- DATA LINES:
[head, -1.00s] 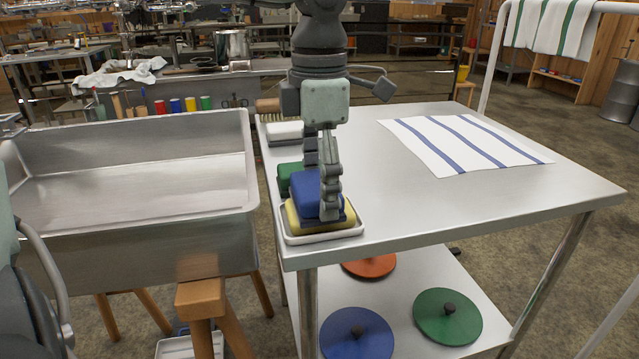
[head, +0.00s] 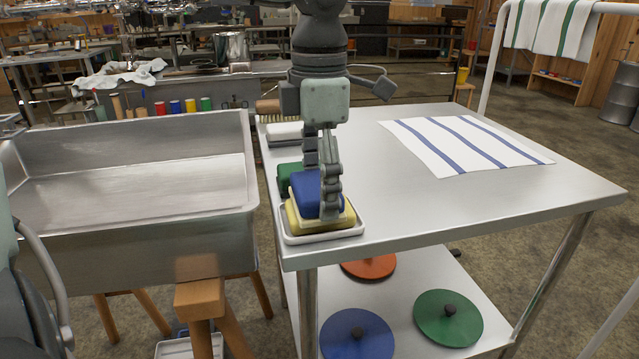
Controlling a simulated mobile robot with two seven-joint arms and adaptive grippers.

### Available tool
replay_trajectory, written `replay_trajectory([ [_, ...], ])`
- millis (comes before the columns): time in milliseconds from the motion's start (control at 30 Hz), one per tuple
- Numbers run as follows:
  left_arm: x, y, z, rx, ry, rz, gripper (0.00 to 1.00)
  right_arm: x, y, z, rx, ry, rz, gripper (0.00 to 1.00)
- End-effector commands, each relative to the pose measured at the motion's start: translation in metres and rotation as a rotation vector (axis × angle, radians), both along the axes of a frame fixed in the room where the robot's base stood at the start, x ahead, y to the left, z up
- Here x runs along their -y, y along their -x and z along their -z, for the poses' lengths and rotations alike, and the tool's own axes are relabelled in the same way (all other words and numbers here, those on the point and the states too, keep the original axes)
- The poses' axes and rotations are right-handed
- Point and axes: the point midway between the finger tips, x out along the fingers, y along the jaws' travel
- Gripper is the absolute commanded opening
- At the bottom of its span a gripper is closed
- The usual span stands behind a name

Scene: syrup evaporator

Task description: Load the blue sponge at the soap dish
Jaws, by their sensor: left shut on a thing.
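The blue sponge (head: 308,188) is at the front left corner of the steel table, above a yellow block (head: 300,221) in the white soap dish (head: 322,237). My left gripper (head: 324,208) comes down from above and is shut on the blue sponge, with its fingers over the sponge's right part. The sponge looks to be on or just over the yellow block; I cannot tell whether they touch. The fingers hide part of the sponge and the block. My right gripper is not in view.
A green block (head: 287,176) and a white block (head: 286,131) with a brush (head: 270,106) lie behind along the table's left edge. A striped towel (head: 465,144) lies on the table (head: 410,215). A steel sink (head: 130,235) stands at left. The table's middle is clear.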

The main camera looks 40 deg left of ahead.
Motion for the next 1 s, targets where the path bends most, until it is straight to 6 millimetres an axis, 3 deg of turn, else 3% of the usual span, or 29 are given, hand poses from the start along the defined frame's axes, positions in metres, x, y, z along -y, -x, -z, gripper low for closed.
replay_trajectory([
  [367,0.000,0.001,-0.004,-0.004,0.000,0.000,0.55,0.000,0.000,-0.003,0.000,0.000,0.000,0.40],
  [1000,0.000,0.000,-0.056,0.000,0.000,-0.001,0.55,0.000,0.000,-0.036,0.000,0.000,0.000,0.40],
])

- WHAT TO DO: The listing above needs to be output again exactly. Don't include the pictures.

- RESPONSE:
[head, -1.00s] 
[head, +0.00s] 
Controlling a simulated mobile robot with two seven-joint arms and adaptive grippers.

### Available tool
replay_trajectory, written `replay_trajectory([ [_, ...], ])`
- millis (comes before the columns): time in milliseconds from the motion's start (control at 30 Hz), one per tuple
- Numbers run as follows:
  left_arm: x, y, z, rx, ry, rz, gripper (0.00 to 1.00)
  right_arm: x, y, z, rx, ry, rz, gripper (0.00 to 1.00)
- End-effector commands, each relative to the pose measured at the motion's start: translation in metres and rotation as a rotation vector (axis × angle, radians), both along the axes of a frame fixed in the room where the robot's base stood at the start, x ahead, y to the left, z up
- Here x runs along their -y, y along their -x and z along their -z, for the poses' lengths and rotations alike, and the tool's own axes are relabelled in the same way (all other words and numbers here, those on the point and the states too, keep the original axes)
- The poses' axes and rotations are right-handed
- Point and axes: the point midway between the finger tips, x out along the fingers, y along the jaws' travel
- Gripper is the absolute commanded opening
- At the bottom of its span a gripper is closed
- The usual span stands behind a name

Scene: syrup evaporator

Task description: Load the blue sponge at the soap dish
Jaws, by their sensor: left shut on a thing.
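The blue sponge (head: 308,188) is at the front left corner of the steel table, above a yellow block (head: 300,221) in the white soap dish (head: 322,237). My left gripper (head: 324,208) comes down from above and is shut on the blue sponge, with its fingers over the sponge's right part. The sponge looks to be on or just over the yellow block; I cannot tell whether they touch. The fingers hide part of the sponge and the block. My right gripper is not in view.
A green block (head: 287,176) and a white block (head: 286,131) with a brush (head: 270,106) lie behind along the table's left edge. A striped towel (head: 465,144) lies on the table (head: 410,215). A steel sink (head: 130,235) stands at left. The table's middle is clear.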

The main camera looks 40 deg left of ahead.
Motion for the next 1 s, targets where the path bends most, until it is straight to 6 millimetres an axis, 3 deg of turn, else 3% of the usual span, or 29 are given, hand poses from the start along the defined frame's axes, positions in metres, x, y, z along -y, -x, -z, gripper low for closed.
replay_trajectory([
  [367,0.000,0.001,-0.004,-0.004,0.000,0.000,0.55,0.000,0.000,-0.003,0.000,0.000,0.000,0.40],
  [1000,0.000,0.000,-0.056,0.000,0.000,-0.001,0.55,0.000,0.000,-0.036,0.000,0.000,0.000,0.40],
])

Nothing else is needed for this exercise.